Source data:
+--

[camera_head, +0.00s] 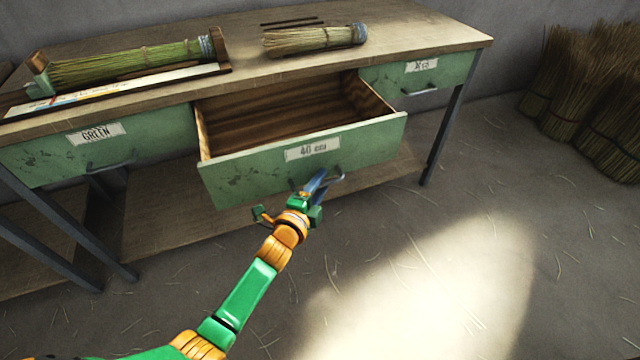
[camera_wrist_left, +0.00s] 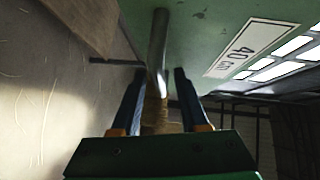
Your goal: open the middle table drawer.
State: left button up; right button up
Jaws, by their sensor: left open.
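The middle drawer (camera_head: 250,168) is green with a "40 cm" label and stands pulled well out of the table; its wooden inside is empty. Its metal handle (camera_head: 334,178) is at the lower front, and the handle bar also shows in the left wrist view (camera_wrist_left: 158,50). My left gripper (camera_head: 318,183) is at the handle, with its two blue fingers (camera_wrist_left: 155,95) apart, one on each side of the bar. I cannot tell whether the fingers touch it. My right gripper is not in view.
The wooden tabletop (camera_head: 245,70) carries a bundle in a holder (camera_head: 130,62) and a shorter bundle (camera_head: 310,40). The left drawer (camera_head: 60,155) and right drawer (camera_head: 412,82) are shut. Straw bundles (camera_head: 590,90) stand at the right.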

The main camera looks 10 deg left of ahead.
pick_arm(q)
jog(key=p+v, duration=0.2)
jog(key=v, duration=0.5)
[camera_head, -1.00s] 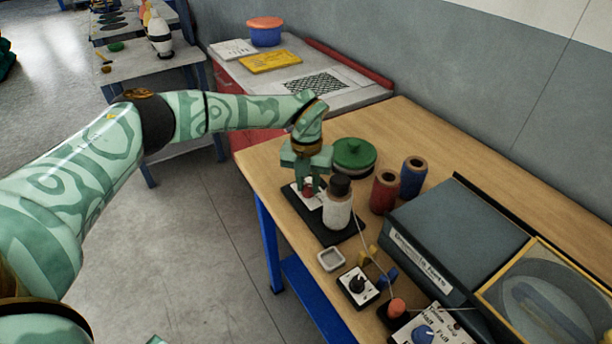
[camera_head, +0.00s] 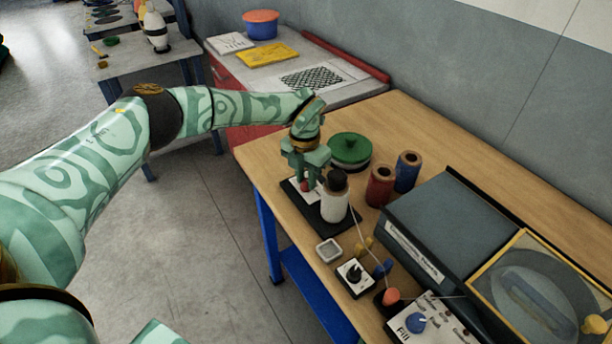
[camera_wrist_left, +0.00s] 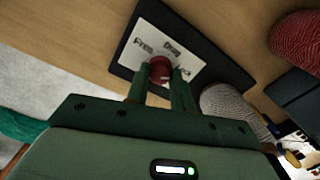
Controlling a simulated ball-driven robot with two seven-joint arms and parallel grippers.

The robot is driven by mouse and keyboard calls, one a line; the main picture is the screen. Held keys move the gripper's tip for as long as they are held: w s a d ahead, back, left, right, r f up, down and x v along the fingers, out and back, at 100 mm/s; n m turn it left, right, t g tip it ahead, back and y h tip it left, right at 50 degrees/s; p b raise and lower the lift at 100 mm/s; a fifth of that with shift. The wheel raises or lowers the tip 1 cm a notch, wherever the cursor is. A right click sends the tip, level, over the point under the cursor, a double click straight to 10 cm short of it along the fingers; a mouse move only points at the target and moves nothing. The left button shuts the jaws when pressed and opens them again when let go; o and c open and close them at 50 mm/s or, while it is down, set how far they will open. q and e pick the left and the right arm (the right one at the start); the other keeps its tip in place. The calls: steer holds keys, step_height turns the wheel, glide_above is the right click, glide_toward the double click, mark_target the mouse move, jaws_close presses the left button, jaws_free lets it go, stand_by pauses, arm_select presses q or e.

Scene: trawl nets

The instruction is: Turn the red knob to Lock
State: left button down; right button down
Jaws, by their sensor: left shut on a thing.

+--

= What needs to be done =
Identify all lines where the word "button" shows up. Copy them.

= Complete answer =
State: left button up; right button up
The robot is driven by mouse and keyboard calls, one a line; the main picture is the screen. Held keys move the gripper's tip for as long as they are held: w s a d ahead, back, left, right, r f up, down and x v along the fingers, out and back, at 100 mm/s; n m turn it left, right, t g tip it ahead, back and y h tip it left, right at 50 degrees/s; p b raise and lower the lift at 100 mm/s; a fifth of that with shift. The wheel raises or lowers the tip 1 cm a notch, wherever the cursor is. A right click sends the tip, level, over the point under the cursor, a double click straight to 10 cm short of it along the fingers; a mouse move only points at the target and moves nothing. The left button shuts the jaws when pressed and opens them again when let go; o and c open and close them at 50 mm/s or, while it is down, set how far they will open. q and e pick the left and the right arm (the right one at the start); the other keeps its tip in place. The calls: steer holds keys, step_height turns the wheel, glide_above is the right click, glide_toward the double click, mark_target the mouse move, jaws_close presses the left button, jaws_free lets it go, stand_by pauses, arm_select presses q or e.
State: left button down; right button down

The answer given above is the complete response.